DIRECTIVE -> Write out exactly the lines from the line with "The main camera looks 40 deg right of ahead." through the line with "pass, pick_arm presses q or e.", including both, and nothing more.

--- begin RECORDS SHOWN ---

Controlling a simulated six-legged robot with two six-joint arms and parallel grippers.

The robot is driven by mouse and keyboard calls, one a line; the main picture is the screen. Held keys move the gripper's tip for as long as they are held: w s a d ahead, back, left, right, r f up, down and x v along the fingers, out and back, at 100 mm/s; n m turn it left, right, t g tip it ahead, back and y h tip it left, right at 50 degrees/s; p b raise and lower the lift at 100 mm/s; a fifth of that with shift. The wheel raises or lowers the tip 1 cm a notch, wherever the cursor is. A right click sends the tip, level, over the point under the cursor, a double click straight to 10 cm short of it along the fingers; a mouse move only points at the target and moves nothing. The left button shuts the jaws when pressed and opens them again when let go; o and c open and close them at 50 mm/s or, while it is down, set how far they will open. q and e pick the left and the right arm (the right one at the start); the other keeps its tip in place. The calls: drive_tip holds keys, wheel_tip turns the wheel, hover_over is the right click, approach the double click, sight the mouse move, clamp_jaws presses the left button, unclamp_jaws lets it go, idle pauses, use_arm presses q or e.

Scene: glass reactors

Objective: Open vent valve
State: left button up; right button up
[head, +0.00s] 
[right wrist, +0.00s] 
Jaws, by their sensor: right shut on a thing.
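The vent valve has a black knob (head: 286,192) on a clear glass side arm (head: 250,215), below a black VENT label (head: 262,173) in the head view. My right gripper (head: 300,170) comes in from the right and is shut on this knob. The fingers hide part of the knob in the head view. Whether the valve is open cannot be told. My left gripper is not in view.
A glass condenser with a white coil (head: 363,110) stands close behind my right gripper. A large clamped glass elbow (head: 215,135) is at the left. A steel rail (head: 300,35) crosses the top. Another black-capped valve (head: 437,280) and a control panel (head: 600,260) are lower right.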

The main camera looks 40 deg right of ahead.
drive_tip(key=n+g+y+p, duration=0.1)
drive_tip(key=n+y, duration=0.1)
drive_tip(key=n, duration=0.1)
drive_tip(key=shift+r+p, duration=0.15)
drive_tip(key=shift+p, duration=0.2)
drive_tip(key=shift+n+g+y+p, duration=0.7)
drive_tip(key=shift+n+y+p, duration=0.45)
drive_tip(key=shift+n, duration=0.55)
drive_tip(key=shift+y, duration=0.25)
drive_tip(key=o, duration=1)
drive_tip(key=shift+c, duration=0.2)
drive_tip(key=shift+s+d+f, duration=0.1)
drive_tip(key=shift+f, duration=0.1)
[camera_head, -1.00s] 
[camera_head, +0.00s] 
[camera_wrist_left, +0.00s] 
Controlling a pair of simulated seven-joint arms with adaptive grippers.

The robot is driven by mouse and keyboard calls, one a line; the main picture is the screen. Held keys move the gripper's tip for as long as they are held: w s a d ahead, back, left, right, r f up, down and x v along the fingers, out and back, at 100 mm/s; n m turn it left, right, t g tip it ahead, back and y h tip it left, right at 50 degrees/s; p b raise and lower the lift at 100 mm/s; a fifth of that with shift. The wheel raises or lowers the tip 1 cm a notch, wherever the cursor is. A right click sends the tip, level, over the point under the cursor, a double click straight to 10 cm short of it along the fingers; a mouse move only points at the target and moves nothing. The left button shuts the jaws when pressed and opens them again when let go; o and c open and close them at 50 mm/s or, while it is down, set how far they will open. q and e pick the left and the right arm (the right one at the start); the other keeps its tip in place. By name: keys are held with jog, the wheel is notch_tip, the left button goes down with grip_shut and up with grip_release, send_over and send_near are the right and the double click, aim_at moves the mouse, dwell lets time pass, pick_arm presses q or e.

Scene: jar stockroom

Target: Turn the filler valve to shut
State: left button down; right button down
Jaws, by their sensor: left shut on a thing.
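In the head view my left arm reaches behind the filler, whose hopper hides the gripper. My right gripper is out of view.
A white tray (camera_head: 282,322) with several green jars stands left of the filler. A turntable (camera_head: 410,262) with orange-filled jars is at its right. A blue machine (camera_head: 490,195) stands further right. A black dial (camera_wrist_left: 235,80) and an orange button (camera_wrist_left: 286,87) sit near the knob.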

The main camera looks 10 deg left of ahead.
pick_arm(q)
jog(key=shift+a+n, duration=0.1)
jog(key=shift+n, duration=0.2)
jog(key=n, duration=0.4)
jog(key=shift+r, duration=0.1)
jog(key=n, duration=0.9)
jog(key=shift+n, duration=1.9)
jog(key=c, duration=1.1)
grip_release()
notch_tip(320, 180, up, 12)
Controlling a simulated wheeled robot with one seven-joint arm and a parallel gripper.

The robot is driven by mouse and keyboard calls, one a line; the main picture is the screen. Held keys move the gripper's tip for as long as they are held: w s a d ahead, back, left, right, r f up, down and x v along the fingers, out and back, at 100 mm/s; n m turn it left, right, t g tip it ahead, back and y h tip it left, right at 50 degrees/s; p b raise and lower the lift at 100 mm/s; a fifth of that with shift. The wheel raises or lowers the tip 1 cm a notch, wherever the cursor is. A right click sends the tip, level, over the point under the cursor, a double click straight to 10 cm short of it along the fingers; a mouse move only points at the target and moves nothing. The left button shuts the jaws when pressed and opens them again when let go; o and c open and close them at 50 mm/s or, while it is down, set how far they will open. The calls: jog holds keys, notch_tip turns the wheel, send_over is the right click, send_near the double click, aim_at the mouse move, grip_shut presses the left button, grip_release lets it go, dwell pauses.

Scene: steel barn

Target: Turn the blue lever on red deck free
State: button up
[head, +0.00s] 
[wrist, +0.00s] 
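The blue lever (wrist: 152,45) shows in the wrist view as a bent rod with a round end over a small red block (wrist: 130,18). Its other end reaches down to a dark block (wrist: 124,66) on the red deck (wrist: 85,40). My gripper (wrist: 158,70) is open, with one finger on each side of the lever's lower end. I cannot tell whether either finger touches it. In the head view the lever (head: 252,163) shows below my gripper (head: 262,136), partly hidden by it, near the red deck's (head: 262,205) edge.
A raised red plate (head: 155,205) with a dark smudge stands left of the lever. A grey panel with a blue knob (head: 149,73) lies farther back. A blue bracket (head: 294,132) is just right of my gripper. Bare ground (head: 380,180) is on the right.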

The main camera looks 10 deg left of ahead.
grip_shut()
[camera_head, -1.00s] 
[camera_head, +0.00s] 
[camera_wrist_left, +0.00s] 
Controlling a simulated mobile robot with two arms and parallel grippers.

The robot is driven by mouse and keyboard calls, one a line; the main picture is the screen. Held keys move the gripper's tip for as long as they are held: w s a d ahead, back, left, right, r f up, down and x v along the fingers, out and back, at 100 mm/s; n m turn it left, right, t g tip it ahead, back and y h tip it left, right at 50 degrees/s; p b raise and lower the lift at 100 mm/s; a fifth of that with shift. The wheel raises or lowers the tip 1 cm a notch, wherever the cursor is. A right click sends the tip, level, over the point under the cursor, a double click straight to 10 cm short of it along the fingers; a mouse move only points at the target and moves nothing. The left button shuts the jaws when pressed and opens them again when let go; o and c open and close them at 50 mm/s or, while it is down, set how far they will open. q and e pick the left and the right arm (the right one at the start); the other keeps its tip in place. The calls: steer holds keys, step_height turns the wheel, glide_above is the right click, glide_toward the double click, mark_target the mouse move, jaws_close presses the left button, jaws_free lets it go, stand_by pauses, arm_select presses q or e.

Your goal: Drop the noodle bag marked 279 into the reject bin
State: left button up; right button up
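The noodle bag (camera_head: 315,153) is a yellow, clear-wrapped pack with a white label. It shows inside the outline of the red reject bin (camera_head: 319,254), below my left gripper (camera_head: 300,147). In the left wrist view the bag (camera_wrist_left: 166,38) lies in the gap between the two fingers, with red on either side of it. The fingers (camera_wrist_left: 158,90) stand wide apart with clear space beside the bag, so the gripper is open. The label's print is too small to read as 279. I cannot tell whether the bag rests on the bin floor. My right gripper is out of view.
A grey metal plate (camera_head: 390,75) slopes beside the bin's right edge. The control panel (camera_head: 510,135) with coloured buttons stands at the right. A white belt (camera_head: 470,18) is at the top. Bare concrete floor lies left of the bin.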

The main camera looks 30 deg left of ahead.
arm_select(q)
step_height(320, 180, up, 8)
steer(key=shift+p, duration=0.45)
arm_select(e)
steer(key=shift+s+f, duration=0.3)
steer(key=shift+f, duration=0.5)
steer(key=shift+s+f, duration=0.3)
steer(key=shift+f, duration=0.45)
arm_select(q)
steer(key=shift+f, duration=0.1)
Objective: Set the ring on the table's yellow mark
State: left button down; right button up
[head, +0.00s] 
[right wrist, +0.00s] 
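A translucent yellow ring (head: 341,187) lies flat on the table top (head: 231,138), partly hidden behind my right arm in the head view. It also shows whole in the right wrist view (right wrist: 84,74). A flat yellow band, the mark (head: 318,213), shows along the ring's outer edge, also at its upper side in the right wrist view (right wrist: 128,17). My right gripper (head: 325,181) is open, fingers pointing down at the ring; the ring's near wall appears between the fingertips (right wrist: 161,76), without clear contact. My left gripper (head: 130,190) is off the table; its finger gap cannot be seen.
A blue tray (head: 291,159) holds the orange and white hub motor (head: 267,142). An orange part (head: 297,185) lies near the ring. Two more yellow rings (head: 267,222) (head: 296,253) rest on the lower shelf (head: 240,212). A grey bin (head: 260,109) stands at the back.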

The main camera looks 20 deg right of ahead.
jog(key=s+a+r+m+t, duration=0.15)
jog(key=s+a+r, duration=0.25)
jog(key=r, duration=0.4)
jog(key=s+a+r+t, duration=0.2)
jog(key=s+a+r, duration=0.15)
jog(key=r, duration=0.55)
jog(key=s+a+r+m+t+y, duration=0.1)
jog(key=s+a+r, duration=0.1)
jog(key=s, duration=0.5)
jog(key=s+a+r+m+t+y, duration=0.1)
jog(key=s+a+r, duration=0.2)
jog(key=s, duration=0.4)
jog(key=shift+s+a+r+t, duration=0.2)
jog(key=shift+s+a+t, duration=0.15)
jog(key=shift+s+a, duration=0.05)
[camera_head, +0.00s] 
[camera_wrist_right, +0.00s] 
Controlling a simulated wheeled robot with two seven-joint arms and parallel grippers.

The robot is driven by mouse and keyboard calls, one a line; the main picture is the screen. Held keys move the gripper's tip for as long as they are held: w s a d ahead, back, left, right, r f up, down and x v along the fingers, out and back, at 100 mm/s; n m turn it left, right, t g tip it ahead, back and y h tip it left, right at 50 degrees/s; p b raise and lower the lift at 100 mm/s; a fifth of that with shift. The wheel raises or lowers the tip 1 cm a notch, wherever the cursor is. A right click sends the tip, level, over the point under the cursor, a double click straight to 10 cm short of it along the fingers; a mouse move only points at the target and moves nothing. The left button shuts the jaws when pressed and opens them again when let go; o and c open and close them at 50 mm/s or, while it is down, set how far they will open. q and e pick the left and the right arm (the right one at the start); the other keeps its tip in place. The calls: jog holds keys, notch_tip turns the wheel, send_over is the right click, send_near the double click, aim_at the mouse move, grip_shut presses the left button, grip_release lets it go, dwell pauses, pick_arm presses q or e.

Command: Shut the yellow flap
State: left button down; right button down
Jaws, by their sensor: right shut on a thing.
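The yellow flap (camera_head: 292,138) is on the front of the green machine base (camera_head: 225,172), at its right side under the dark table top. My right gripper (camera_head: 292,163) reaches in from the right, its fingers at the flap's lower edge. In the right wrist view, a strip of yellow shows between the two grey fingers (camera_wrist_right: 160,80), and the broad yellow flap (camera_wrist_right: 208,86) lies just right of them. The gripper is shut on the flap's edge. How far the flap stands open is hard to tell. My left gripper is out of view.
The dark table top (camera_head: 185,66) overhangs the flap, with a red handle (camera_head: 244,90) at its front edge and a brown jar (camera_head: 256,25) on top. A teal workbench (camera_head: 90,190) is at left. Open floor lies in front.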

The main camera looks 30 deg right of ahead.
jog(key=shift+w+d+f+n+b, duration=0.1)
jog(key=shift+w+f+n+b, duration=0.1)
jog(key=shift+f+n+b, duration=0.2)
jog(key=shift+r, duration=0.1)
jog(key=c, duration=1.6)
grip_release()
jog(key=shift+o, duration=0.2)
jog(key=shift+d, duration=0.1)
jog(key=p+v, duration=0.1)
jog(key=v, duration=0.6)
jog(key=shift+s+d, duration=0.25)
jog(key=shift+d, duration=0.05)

--- end RECORDS SHOWN ---

CORRECT RESPONSE ->
The main camera looks 40 deg right of ahead.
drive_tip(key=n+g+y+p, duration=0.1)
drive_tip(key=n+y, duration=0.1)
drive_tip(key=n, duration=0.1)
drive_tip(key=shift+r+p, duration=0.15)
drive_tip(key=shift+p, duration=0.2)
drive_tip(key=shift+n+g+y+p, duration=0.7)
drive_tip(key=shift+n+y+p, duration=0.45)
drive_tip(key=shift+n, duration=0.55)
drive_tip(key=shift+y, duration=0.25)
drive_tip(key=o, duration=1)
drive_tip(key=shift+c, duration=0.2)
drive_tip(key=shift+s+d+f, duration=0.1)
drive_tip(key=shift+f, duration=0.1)
[camera_head, -1.00s] 
[camera_head, +0.00s] 
[camera_wrist_left, +0.00s] 
Controlling a pair of simulated seven-joint arms with adaptive grippers.

The robot is driven by mouse and keyboard calls, one a line; the main picture is the screen. Held keys move the gripper's tip for as long as they are held: w s a d ahead, back, left, right, r f up, down and x v along the fingers, out and back, at 100 mm/s; n m turn it left, right, t g tip it ahead, back and y h tip it left, right at 50 degrees/s; p b raise and lower the lift at 100 mm/s; a fifth of that with shift. The wheel raises or lowers the tip 1 cm a notch, wherever the cursor is. A right click sends the tip, level, over the point under the cursor, a double click straight to 10 cm short of it along the fingers; a mouse move only points at the target and moves nothing. The left button shuts the jaws when pressed and opens them again when let go; o and c open and close them at 50 mm/s or, while it is down, set how far they will open. q and e pick the left and the right arm (the right one at the start); the other keeps its tip in place. By name: keys are held with jog, the wheel is notch_tip, the left button goes down with grip_shut and up with grip_release, send_over and send_near are the right and the double click, aim_at moves the mouse, dwell lets time pass, pick_arm presses q or e.

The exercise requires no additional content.